At present, FFC uses some heuristics to interpolate an Expression as to
not mess up the order of the method. It does this by looking at the
polynomial order of the test and trial functions. In the above case
there are no test or trial functions, so it should throw an error
rather than do something that is completely arbitrary.
While most would agree that this is surprising and that probably
numerous FEniCS codes suffer from bugs related to this, it is unclear
what we should best do about this.
The options include:
* improve the documentation
* add a log message/warning when `Expression` interpolation happens
* add an extra mandatory argument to `Expression`, specifying
- the element or
- the function space;
This used to be the case. A concern fed back to us was that this
complicates code. My opinion at this moment is that the argument should
be mandatory. I like explicit, and it would a allow cleaner design of
some components, e.g. UFL.
* introduce functions that evaluate pointwise ("Expressions") to
UFL/UFC/FCC and let dolfin Expression inherit from those;
Not sure what you mean above.
In the absence of an argument indicating the finite element type, I
think most users would expect an Expression to be evaluated at
quadrature points. I'd have to look back at logs (which I don't want to
do) to see how developed FFC quadrature representation was at the time
the design decisions w.r.t. Expressions was made. If Expressions are
evaluated at quadrature points by default, then most DOLFIN demos would
not be able to use the FFC tensor contraction representation. This
isn't an argument either way, just an observation.

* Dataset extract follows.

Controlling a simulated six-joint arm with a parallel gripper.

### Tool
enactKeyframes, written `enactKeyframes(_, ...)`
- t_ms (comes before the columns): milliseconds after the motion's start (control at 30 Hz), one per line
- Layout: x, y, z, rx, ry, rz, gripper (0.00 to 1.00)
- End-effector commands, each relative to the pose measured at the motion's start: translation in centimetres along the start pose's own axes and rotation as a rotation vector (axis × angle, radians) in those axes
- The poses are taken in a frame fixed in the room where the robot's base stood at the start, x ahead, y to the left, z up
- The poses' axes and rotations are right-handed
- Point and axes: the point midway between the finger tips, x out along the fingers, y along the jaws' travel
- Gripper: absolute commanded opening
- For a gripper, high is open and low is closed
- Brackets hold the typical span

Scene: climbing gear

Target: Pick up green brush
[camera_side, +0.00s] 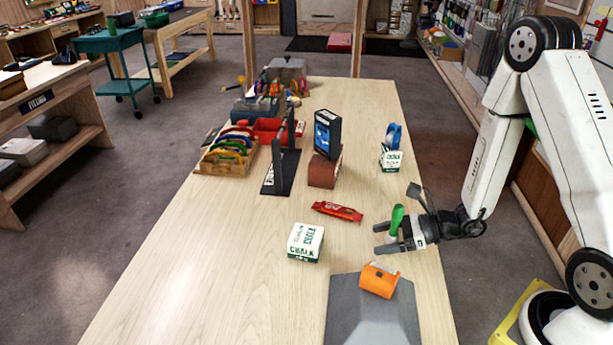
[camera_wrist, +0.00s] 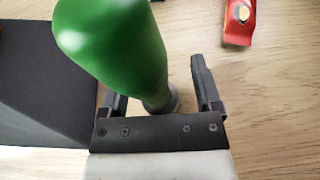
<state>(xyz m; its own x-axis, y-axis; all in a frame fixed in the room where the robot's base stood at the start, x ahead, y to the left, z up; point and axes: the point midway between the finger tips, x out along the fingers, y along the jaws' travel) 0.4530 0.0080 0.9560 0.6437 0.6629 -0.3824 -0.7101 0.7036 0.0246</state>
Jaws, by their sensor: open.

If Expressions are evaluated at quadrature points by default, FFC
could/should throw an error if it has no information to determine
automatically a quadrature scheme, e.g. for a functional.
* ...
Arguments in favor of adding a mandatory argument include
* The Python Zen: "Explicit is better than implicit." -- It's just
too easy to make a mistake here.
Arguments for leaving the API as it is include:
* The user cannot expect to have arbitrary Expressions integrate
exactly. Why should he/she expect it for any function?
What do you think about this? Does the above `assemble()` result
surprise you at all? Do you think we should force user code to be
explicit here or would you think that adding documentation is
sufficient?
I favour (a) explicit provision of the element/function space; or (b)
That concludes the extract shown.